The rules we make for ourselves operate in a similar fashion.  I have one life.  I have made a decision about the scheme I want to follow for that life.  I have named the game I will play in my years on earth so I develop the rules for my behavior to guide me toward winning that game.  The rules are a way of staying focused and putting aside distractions. 

Games, and the rules that govern them, can also help us maintain our own sanity and good humor in times of trial.  Children have much to teach us in this respect as evidenced by games of "Slug Bug" on long car trips or "Jinx" around the house.  Some members of the United States Navy seemed to have applied this lesson to submarine deployments.

Our aspirations for our own lives are revealed in the rules we apply to ourselves.  If you have not thought about the rules that govern your life, this does not mean that you do not have rules, only that you are playing a game someone else has named and rules they have named.  This is how we all start our lives but at some point we become responsible for ourselves and must decide whether or not to continue the game we were given or name our own.

Changing rules that do not work toward out own goals is just good sense.  These are the kinds of changes that mark progress.  Breaking rules, however, rarely grants the promised benefits.  The distinction includes a degree of discretion of the individual but there is a quick and dirty trick to get a good idea to hold ourselves accountable.  If you are negating a rule for momentary gain, you are probably breaking a rule and need to ask yourself difficult questions about the trade-off in question. 

Differences between people in the rules they keep are merely differences of opinion, regardless of whether such differences are minor or major, complimentary or a source of conflict. Is life lived better this way or that?  What is the nature of the good which is worth living for.  What cost are you willing to undergo in order to achieve that good? 
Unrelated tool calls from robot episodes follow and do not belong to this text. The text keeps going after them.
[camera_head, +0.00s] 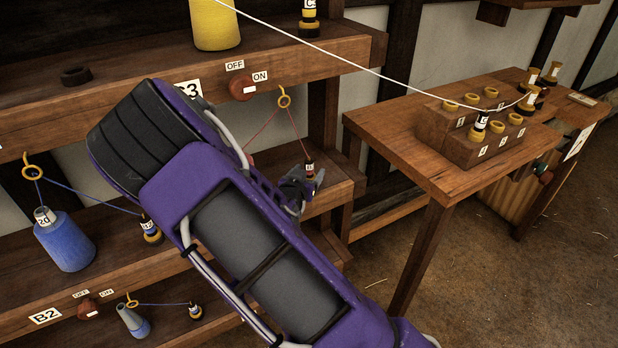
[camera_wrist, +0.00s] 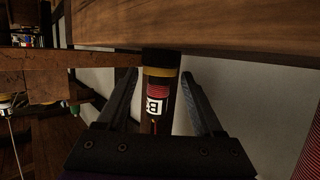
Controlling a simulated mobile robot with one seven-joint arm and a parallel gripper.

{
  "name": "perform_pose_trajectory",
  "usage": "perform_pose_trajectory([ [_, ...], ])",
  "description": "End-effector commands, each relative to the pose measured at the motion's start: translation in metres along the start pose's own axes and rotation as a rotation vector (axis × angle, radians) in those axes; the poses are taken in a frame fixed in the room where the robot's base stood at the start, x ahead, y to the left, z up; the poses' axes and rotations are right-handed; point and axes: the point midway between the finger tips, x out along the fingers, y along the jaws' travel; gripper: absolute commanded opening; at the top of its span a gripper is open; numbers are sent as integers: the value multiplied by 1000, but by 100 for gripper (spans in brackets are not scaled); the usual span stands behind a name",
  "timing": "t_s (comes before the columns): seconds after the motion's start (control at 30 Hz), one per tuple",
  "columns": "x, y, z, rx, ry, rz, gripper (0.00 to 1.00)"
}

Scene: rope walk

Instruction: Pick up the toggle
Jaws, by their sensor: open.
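A toggle (camera_wrist: 158,88), a small dark cylinder with a yellow band, a white label and red thread, sits between the two fingers of my gripper (camera_wrist: 160,85) in the wrist view. The fingers are open, with a gap on each side of it. In the head view the toggle (camera_head: 309,170) stands at the right end of the middle shelf, with a red cord running up from it to a yellow ring (camera_head: 284,97). My gripper (camera_head: 299,187) is right beside it there, and my purple arm hides part of the shelf.
The shelf board (camera_wrist: 215,30) lies close to the fingertips. A blue spool (camera_head: 63,240) and another toggle (camera_head: 151,230) stand on the shelf at left. A wooden table (camera_head: 400,140) at right bears a block (camera_head: 460,145) with yellow rings and several toggles. A white cord crosses above.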

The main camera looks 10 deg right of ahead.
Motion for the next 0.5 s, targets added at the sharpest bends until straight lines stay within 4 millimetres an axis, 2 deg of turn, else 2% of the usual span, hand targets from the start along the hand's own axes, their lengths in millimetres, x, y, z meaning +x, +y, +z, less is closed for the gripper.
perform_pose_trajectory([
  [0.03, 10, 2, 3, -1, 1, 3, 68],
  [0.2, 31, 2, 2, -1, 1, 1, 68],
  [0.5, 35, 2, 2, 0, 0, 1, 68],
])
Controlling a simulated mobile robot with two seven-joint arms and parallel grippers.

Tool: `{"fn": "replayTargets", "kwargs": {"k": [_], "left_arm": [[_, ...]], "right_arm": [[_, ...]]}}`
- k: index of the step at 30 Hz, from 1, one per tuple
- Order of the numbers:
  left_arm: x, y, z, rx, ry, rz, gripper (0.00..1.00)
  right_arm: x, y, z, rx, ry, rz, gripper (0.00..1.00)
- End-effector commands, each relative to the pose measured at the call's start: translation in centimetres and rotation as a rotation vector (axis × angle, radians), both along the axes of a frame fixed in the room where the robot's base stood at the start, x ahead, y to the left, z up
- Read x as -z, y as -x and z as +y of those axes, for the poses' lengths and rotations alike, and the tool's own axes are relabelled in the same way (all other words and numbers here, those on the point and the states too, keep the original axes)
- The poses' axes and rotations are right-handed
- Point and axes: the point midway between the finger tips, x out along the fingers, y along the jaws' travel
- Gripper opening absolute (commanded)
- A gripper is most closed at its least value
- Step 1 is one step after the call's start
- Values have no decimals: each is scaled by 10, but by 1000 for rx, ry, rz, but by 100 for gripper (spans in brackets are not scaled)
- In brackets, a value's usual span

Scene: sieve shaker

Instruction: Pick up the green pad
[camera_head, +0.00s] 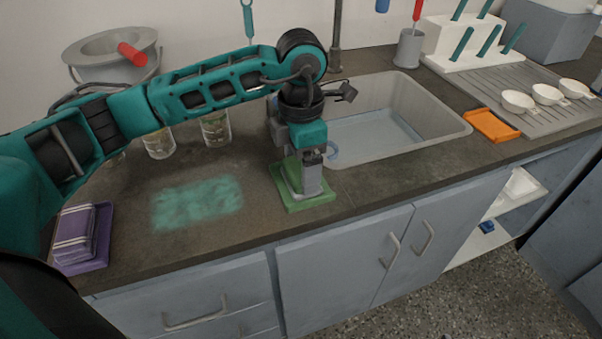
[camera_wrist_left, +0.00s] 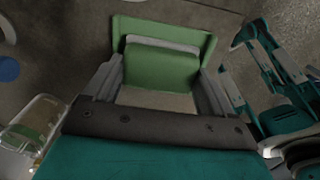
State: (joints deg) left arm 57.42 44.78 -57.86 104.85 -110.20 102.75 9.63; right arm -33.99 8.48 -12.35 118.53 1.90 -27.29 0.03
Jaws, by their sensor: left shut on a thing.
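My left gripper (camera_head: 303,188) points down at the counter's front, in front of the sink's left end. It is shut on the green pad (camera_wrist_left: 160,66), whose green face with a grey band shows between the two fingers in the left wrist view. A green tray (camera_head: 318,202) lies on the counter under the gripper; its raised rim also shows in the left wrist view (camera_wrist_left: 165,27). The pad is in or just over this tray; I cannot tell if it still touches the bottom. In the head view the fingers mostly hide the pad. My right gripper is not in view.
A purple tray (camera_head: 103,250) with a purple and white pad sits at the left. A teal patch (camera_head: 197,203) marks the counter. Glass jars (camera_head: 216,129) stand behind it. The sink (camera_head: 455,127) and an orange tray (camera_head: 492,125) are to the right.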

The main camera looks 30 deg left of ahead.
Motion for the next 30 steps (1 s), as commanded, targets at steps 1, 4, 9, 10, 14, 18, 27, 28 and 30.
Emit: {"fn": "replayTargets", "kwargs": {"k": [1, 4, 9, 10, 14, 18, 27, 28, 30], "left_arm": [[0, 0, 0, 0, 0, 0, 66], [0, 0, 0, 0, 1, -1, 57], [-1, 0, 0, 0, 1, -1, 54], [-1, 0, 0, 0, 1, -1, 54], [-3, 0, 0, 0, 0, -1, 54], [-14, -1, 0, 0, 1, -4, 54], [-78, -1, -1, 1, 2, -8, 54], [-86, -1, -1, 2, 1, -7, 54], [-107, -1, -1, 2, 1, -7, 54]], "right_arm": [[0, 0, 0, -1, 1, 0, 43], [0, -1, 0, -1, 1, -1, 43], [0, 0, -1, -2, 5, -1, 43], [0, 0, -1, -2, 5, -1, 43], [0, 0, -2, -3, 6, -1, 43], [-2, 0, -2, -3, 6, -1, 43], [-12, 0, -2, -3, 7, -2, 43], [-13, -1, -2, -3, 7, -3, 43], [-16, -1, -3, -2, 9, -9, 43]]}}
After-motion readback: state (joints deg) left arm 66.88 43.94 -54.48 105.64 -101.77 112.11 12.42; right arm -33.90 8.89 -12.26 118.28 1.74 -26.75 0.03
If you are willing to undertake the cost of smoking for the perceived benefit of the pleasure of the act or to avoid the cost of breaking the addiction, what is that to me?  I will make a decision for myself as to whether you will be allowed to smoke in my house or my car.  We may both be willing to kill for the perceived benefit of our nation.  There we share the same rule but differ in terms of loyalty and with deadly impact.  Regardless of the rule or people at questions, no one has an automatic claim on the other.  Each of us bears the cost as well as the benefits of our decisions.  There can be mistakes.  People do suffer, often unjustly.  There are winners and losers but there are no victims. 

It is my life that I am living and I am seeking ot live it well.  I will live it by my rules and you should live by the rules you have laid down to help you live well.  When they conflict, well those are the interesting days that give us fodder for the stories that we tell when we are old and looking back on life.  Even amidst those conflicts, if we are wise, we remember the lessons evidenced over and over again through out history but rather pointedly over the last few decades at the Tour de France.  Winning the race is not the same thing as living the life of a winner.  You can make a deal with a demon and still not get the result you think you bargained for.

Make your rules, live by them, die by them, and, if necessary, lose by them but so long as you are playing the same game, so long as the rules serve to guide you in your scheme of life, embrace them.